■ Exercise brief
Scan the data for lines with "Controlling" and report the count by itself.

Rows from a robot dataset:
****

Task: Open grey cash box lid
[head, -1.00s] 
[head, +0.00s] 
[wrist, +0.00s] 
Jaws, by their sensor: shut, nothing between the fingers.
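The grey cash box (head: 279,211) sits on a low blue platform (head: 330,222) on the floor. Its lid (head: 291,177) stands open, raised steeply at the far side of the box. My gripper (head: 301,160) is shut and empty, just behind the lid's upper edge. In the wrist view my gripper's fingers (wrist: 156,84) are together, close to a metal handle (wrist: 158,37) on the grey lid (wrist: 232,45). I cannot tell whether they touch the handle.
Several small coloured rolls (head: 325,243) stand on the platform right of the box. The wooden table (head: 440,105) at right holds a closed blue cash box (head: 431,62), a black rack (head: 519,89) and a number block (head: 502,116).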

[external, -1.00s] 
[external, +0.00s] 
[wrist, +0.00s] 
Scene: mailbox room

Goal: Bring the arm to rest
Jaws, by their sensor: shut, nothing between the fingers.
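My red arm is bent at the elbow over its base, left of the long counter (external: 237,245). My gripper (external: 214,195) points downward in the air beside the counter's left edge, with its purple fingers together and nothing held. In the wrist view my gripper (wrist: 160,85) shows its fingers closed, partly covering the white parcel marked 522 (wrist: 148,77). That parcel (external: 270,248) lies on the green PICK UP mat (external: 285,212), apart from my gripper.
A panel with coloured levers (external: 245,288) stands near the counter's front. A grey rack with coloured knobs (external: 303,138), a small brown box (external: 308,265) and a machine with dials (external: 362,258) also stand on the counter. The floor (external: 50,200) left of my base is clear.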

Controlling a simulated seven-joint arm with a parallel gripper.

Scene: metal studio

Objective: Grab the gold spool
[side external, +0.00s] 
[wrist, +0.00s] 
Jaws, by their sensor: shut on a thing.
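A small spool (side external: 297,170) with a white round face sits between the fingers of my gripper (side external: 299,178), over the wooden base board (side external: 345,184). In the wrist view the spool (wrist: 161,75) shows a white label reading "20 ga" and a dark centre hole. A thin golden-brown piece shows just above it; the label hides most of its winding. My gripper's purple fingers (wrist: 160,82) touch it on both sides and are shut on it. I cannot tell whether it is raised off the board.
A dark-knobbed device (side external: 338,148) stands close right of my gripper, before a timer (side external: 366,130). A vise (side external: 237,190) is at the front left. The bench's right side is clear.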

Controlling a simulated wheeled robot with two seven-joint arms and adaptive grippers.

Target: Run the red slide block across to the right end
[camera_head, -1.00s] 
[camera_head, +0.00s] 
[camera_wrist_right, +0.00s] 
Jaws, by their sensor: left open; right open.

****

■ Response below
2